The Department is considering whether this category could be widened. That may be possible through secondary legislation, and we support doing that where it helps.
For example, a wider category could support venues such as listening bars, comedy spaces, retro arcades, gallery/event spaces, community venues or other cultural premises that are not trying to operate late into the night.
For those kinds of spaces, this could be useful. It may give some operators a more appropriate route than trying to fit into a pub, hotel or restaurant model.

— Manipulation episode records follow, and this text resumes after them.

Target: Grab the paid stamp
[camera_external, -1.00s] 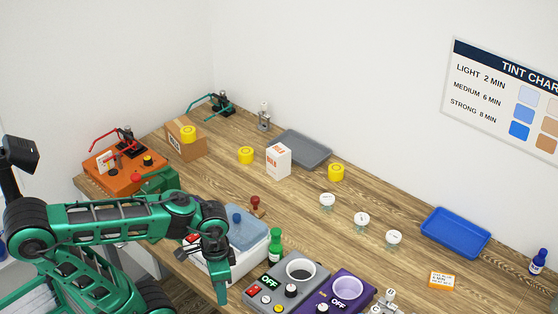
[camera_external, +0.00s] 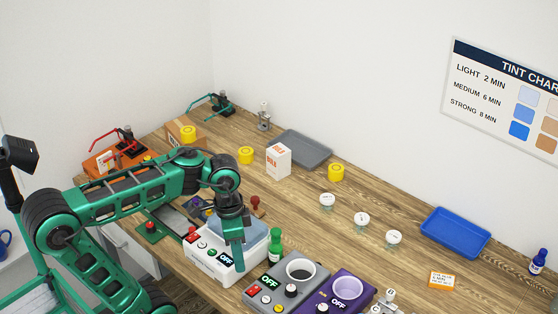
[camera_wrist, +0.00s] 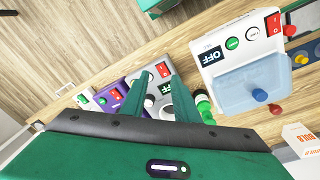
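A small dark-red knobbed stamp (camera_external: 255,203) stands on the wooden bench behind the white machine. It shows in the wrist view as a red knob (camera_wrist: 276,109) at the right, beside the blue lid; no word on it can be read. My gripper (camera_external: 238,262) points down over the front of the white machine, in front of the stamp and apart from it. In the wrist view my gripper (camera_wrist: 157,76) has its two green fingers spread with nothing held between them.
The white machine (camera_external: 205,262) has a blue lid (camera_wrist: 245,85) with a blue knob (camera_wrist: 260,95). A green bottle (camera_external: 275,245) stands right of it. Grey (camera_external: 262,291) and purple (camera_external: 325,306) machines are at the front. A white box (camera_external: 279,160) stands behind the stamp.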

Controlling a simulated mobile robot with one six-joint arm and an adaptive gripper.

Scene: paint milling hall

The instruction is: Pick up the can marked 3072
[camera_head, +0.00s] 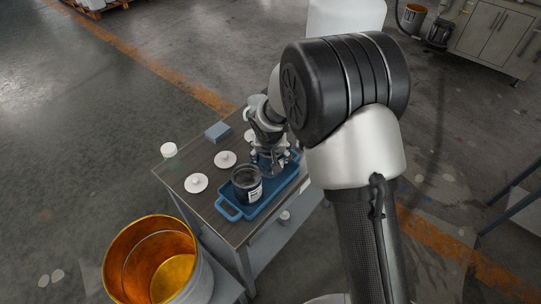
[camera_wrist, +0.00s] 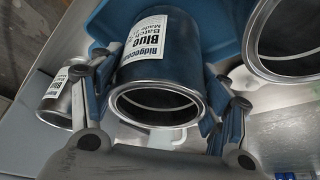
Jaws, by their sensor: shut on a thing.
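My gripper (camera_wrist: 158,95) is shut on a dark can (camera_wrist: 185,62) in the wrist view, with one finger on each side of it. The can's white label reads "Ridgecote Blue Batch", but I cannot read its number. In the head view my gripper (camera_head: 270,158) is over the far part of the blue tray (camera_head: 229,212), and it mostly hides the held can. Another open can (camera_head: 247,186) stands upright in the near part of the tray. I cannot tell whether the held can touches the tray.
A smaller labelled can (camera_wrist: 58,103) shows left in the wrist view. White lids (camera_head: 196,183), a blue block (camera_head: 217,131) and a white pot (camera_head: 169,149) are on the table (camera_head: 180,173). A large orange-lined bucket (camera_head: 205,285) stands at front left. Floor is open to the left.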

But that is a limited fix.
Why this does not solve the main problem
The “place of public entertainment” licence is limited to alcohol sales between 11.30 am and 11.00 pm on weekdays and 12.30 am and 11.00 pm on Saturdays and Sundays, and only during the entertainment, 30 minutes before it begins and 30 minutes after it ends.Venues like the Oh Yeah centre (operating on a theatre license) regularly have to apply for an occasional license through a third party to run later events, and even then, they must close earlier than most pubs.

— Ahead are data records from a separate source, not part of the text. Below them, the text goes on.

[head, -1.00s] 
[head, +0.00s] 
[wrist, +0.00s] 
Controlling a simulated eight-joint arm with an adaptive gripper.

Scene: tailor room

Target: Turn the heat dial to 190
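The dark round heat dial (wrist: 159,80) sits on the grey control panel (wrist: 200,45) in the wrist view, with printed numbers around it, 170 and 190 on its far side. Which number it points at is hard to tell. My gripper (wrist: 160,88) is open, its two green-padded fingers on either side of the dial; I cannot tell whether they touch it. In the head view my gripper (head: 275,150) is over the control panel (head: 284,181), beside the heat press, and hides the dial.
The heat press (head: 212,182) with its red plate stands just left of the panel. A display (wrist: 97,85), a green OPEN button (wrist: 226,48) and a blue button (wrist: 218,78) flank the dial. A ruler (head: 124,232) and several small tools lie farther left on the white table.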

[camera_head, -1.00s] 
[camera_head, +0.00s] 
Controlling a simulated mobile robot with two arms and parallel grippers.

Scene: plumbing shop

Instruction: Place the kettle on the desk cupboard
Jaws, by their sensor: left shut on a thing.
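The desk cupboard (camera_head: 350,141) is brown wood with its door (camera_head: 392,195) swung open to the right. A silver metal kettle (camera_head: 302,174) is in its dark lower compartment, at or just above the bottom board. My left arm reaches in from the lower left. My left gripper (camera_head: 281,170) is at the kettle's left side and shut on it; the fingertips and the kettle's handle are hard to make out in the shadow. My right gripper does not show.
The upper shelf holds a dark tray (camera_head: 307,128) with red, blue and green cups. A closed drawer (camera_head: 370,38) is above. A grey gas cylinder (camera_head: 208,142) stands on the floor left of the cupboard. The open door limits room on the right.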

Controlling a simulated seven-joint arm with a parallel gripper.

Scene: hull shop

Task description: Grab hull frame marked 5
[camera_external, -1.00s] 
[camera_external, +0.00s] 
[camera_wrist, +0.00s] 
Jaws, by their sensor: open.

That will not work for much of the music sector, electronic music culture, nightclubs, late-night cultural venues, or any promoters trying to build sustainable activity outside traditional pub settings.
There are already venues operating through theatre-style licensing routes which recognise that the model does not give them the flexibility they need, for example The Black Box and Banana Block. If that route is not working properly for these cultural venues already, simply adding more premises to the same category will not solve the structural issue.
So our position is:
Yes, expand the place of public entertainment category where that helps.
But do not present that as a proper Cultural Venue licence.
What we are calling for
We believe Northern Ireland needs a standalone Cultural Venue licence, created through primary legislation.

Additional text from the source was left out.